North American Network Operators Group

Date Prev | Date Next | Date Index | Thread Index | Author Index | Historical

RE: BGP keepalive/holdtime at GigE exchange

  • From: Deepak Jain
  • Date: Fri Jan 12 15:29:40 2001

I think the argument is one of stability. BGP is supposed to be stable for
days/weeks on end normally. Making your internal network too sensitive to
external changes destabilizes your network and those who connect to you.

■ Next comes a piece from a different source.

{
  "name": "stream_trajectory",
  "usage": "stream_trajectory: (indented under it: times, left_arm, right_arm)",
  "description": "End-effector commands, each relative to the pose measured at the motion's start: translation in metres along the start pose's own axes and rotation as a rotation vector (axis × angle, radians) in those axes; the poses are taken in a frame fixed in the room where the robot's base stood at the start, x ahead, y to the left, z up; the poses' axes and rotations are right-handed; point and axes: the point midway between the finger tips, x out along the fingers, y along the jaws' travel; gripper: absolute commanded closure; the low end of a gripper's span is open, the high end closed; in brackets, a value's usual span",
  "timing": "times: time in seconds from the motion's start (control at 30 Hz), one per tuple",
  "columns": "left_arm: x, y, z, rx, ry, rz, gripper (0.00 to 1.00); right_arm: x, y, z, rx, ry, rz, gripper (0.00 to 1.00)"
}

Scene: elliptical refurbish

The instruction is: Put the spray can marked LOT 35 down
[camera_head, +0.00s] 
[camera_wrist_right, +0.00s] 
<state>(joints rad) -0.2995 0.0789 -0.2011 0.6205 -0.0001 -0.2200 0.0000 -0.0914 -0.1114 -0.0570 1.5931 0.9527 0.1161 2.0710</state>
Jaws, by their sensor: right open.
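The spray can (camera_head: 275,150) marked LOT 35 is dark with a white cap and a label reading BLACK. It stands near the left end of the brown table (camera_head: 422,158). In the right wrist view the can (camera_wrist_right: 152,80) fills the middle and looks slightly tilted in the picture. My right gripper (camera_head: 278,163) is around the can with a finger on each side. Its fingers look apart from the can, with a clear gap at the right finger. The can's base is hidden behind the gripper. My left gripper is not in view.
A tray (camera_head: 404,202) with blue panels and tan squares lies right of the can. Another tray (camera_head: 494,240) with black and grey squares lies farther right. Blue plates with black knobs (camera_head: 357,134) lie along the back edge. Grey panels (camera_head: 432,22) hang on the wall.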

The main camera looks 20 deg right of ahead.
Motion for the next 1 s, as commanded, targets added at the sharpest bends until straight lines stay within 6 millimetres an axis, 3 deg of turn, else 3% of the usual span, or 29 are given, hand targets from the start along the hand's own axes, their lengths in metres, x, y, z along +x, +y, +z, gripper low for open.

If a BGP session with one peer resets once every three days, and you peer
with them at a few places, at most you are talking about a service
degradation for about 5-10 minutes as say 1/3 of your packets are resent
or dropped (assuming you peer in three places, etc). 180 seconds is
nothing for a router with many peering sessions and a reasonable traffic
load. 

Its not exciting, but the other peer's customers are just as screwed. If
the whole fabric went goes down, a good dampening policy at your
internal-> BR routers will keep the instability from influencing your
core. 

The bigger concern is IF a peer is dropping a session that often, *what*
is wrong with their router? I am very afraid of routers that *randomly*
timeout and re-peer with no good reason.

Most networks insert new routes at internal/CR/other routers that are
automatically distributed to their borders, this way internal route
changes do not require resetting of external peers to take effect. 

So, maybe I am misunderstanding your concern, why micromanage BGP timers
on your routers when a reasonably sized network may have more than 1000
external peering sessions; and each router on both sides has different
loading characteristics that are not stable? 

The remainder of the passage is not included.